A quasi‐implicit characteristic–based penalty finite‐element method for incompressible laminar viscous flows

Abstract

SummaryIn this paper, a novel characteristic–based penalty (CBP) scheme for the finite‐element method (FEM) is proposed to solve 2‐dimensional incompressible laminar flow. This new CBP scheme employs the characteristic‐Galerkin method to stabilize the convective oscillation. To mitigate the incompressible constraint, the selective reduced integration (SRI) and the recently proposed selective node–based smoothed FEM (SNS‐FEM) are used for the 4‐node quadrilateral element (CBP‐Q4SRI) and the 3‐node triangular element (CBP‐T3SNS), respectively. Meanwhile, the reduced integration (RI) for Q4 element (CBP‐Q4RI) and NS‐FEM for T3 element (CBP‐T3NS) with CBP scheme are also investigated. The quasi‐implicit CBP scheme is applied to allow a large time step for sufficient large penalty parameters. Due to the absences of pressure degree of freedoms, the quasi‐implicit CBP‐FEM has higher efficiency than quasi‐implicit CBS‐FEM. In this paper, the CBP‐Q4SRI has been verified and validated with high accuracy, stability, and fast convergence.

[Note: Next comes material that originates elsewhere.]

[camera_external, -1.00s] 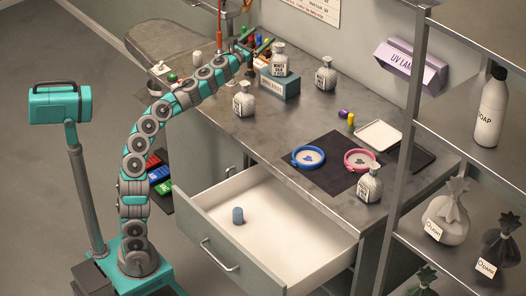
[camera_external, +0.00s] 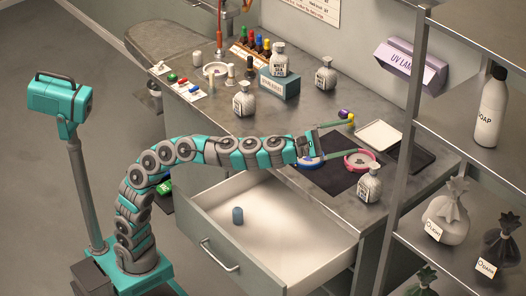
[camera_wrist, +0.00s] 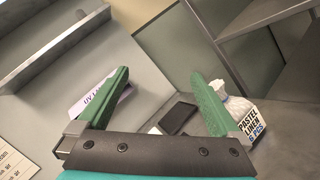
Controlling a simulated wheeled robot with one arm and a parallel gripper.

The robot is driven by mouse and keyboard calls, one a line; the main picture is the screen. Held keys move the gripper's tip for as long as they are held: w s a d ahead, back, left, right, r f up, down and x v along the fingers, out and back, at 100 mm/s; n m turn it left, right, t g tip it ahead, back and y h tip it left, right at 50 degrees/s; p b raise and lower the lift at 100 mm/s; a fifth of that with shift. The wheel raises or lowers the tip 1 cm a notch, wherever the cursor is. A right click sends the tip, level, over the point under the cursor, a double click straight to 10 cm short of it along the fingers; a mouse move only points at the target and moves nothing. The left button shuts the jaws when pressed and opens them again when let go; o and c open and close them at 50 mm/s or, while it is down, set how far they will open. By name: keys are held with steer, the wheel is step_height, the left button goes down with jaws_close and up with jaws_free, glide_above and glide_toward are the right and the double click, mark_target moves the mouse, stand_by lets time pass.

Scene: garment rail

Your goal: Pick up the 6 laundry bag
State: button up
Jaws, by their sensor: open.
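Several small white tied bags with labels stand on the grey table: one at the front right (camera_external: 369,187), one at the back right (camera_external: 326,75), one at the left (camera_external: 244,101), and one on a grey-green box (camera_external: 280,62). In the wrist view a white bag (camera_wrist: 236,101) stands just beyond the right finger; its label reads "PASTEL LINEN" with a last line that looks like "6 PCS". The other labels are too small to read surely. My gripper (camera_external: 345,138) is open and empty above the table, behind and left of the front right bag. It also shows in the wrist view (camera_wrist: 158,76).
An open drawer (camera_external: 190,212) with a blue-grey cylinder (camera_external: 238,215) juts out below my arm. Blue (camera_external: 308,163) and pink (camera_external: 361,160) rings lie on a dark mat. A white tray (camera_external: 379,135) lies behind. A metal shelf (camera_external: 404,130) with bags and a soap bottle (camera_external: 491,108) bounds the right.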

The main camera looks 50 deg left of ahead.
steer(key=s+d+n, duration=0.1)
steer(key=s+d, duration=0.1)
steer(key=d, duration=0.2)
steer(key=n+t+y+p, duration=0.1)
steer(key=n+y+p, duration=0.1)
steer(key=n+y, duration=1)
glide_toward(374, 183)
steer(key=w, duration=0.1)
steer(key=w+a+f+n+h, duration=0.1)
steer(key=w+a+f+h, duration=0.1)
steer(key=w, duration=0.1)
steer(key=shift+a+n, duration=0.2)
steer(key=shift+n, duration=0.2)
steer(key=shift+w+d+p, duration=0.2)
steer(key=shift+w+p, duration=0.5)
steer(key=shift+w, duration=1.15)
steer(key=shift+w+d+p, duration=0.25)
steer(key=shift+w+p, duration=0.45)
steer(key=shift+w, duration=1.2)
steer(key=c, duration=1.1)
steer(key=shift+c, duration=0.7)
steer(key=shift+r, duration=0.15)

Unexpectedly, CBP‐Q4RI is of no instability, high accuracy, and even slightly faster convergence than CBP‐Q4SRI. For unstructured T3 elements, CBP‐T3SNS also shows high accuracy and good convergence but with pressure oscillation using a large penalty parameter; CBP‐T3NS produces oscillated wrong velocity and pressure results. In addition, the applicable ranges of penalty parameter for different proposed methods have been investigated.